Steel Magnolias: Like Chekhov with Hairspray

Executive Director of PhillyGayCalendar


Playwright Anton Chekhov wrote to Maria Kiselyova in 1887, "Not a cosmetician and not an entertainer. (A writer) is a man bound by contract to his sense of duty and his conscience … the writer should be just as objective as the chemist." How apt a statement when compared to a play set in a beauty salon.  Like Chekhov’s troubled Three Sisters, we follow six women in Steel Magnolias through their challenges and triumphs. Steel Magnolias is set in a beauty salon in Louisiana where six women share their lives and loves from a spring wedding, to Christmas family gatherings, through a tragedy, to their meeting on Halloween.

Playwright Robert Harling wrote Steel Magnolias as a tribute to his sister’s death from complications arising from diabetes in 1985. Shelby in the play is the story of his sister. This 1987 play became a Hollywood film in 1989. The Bucks County Playhouse in New Hope, Pennsylvania, is presenting it as the first play of its new season, and it is a winner.
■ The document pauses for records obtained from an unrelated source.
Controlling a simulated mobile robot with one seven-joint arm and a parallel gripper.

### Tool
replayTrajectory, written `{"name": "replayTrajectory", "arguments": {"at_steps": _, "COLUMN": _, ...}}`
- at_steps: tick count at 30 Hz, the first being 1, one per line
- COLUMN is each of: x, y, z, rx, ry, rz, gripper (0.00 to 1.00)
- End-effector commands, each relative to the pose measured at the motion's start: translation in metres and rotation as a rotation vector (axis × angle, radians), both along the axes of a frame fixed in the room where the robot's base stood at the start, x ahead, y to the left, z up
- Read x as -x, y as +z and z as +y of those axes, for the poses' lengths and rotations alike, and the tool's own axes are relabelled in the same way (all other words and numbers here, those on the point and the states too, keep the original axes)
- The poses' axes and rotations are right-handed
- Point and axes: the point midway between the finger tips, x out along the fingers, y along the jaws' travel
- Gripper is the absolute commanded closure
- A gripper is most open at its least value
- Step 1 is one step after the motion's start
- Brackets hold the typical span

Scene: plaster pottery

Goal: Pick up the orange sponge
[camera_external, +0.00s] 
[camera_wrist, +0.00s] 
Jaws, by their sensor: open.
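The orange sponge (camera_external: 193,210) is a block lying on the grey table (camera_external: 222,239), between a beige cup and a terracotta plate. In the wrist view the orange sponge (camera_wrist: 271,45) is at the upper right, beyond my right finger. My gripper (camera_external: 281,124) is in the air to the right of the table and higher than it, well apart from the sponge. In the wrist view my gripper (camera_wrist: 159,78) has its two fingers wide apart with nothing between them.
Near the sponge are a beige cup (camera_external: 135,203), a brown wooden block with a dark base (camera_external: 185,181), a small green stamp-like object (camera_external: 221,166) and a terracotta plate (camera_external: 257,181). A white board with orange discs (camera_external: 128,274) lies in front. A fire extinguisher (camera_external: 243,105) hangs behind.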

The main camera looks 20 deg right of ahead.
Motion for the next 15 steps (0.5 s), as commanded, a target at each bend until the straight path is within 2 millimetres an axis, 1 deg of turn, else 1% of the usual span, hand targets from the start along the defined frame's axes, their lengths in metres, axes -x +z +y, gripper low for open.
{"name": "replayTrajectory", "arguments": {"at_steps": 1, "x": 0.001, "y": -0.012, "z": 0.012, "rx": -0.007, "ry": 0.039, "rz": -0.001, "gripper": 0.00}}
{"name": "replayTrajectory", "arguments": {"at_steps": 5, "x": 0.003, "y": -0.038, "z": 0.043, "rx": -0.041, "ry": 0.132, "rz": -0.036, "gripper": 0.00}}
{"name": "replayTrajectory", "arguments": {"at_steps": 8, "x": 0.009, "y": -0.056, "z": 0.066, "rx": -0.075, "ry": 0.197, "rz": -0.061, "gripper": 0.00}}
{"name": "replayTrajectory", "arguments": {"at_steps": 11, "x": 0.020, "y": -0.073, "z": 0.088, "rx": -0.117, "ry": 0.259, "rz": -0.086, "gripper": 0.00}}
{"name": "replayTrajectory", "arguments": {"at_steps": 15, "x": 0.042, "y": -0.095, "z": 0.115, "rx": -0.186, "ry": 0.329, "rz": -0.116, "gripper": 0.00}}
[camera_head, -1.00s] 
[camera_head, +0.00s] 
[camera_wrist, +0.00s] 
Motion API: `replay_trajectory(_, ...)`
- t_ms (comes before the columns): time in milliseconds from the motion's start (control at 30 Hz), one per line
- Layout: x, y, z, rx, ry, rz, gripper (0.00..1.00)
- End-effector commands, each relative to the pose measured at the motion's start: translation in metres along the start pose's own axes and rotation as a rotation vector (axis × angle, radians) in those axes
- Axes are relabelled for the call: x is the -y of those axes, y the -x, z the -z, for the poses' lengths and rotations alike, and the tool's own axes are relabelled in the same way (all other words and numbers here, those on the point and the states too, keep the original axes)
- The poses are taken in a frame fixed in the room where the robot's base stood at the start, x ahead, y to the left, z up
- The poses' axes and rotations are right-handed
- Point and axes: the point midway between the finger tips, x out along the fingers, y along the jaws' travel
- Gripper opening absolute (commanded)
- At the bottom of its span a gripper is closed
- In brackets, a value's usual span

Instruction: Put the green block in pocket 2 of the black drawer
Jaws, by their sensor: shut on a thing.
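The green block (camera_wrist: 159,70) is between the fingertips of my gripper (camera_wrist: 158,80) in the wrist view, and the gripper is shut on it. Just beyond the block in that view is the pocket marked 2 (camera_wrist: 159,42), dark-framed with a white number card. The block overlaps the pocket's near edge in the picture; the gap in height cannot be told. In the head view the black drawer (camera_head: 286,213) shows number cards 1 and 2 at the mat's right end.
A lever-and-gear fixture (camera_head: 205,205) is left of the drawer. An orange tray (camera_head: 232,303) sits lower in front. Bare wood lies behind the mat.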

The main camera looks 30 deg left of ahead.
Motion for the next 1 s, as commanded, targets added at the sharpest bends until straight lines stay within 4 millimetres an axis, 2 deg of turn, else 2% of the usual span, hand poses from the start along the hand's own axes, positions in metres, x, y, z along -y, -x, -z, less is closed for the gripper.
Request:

Actress, novelist, and director Marsha Mason has avoided all the pitfalls of a static one-set production by clever movement and inventive staging. Audience attention never flags due in large part to tight direction and an uncommonly strong cast.

Patricia Richardson becomes the focus of much of the play as Shelby’s mother. Richardson (as M’Lynn) drives much of the action as she discusses Shelby’s upcoming wedding, marriage, child-bearing, and lamentation over her surviving her own daughter.  Richardson is a fine actress who was totally believable in a demanding role where comedy and tragedy are all in the mix. Shelby (Clea Alsip), her daughter, is the catalyst which changes every character’s life before her untimely death. It is she who convinces Clairee (deftly played by Susan Sullivan) to buy the radio station after her husband dies. Shelby arranges an old flame to meet Ouiser (a fine performance by Jessica Walter).  Annelle (Lucy De Vito shines in a performance where she makes what could have been a caricature into someone we care about) meets her future husband when he tends bar at Shelby’s wedding. Shelby also suggests to Truvy (Elaine Hendrix in a bravura performance) that the newly-arrived Annelle move into the empty rooms Truvy has in her home.

Steel Magnolias is the perfect play to see this summer. It runs until June 18.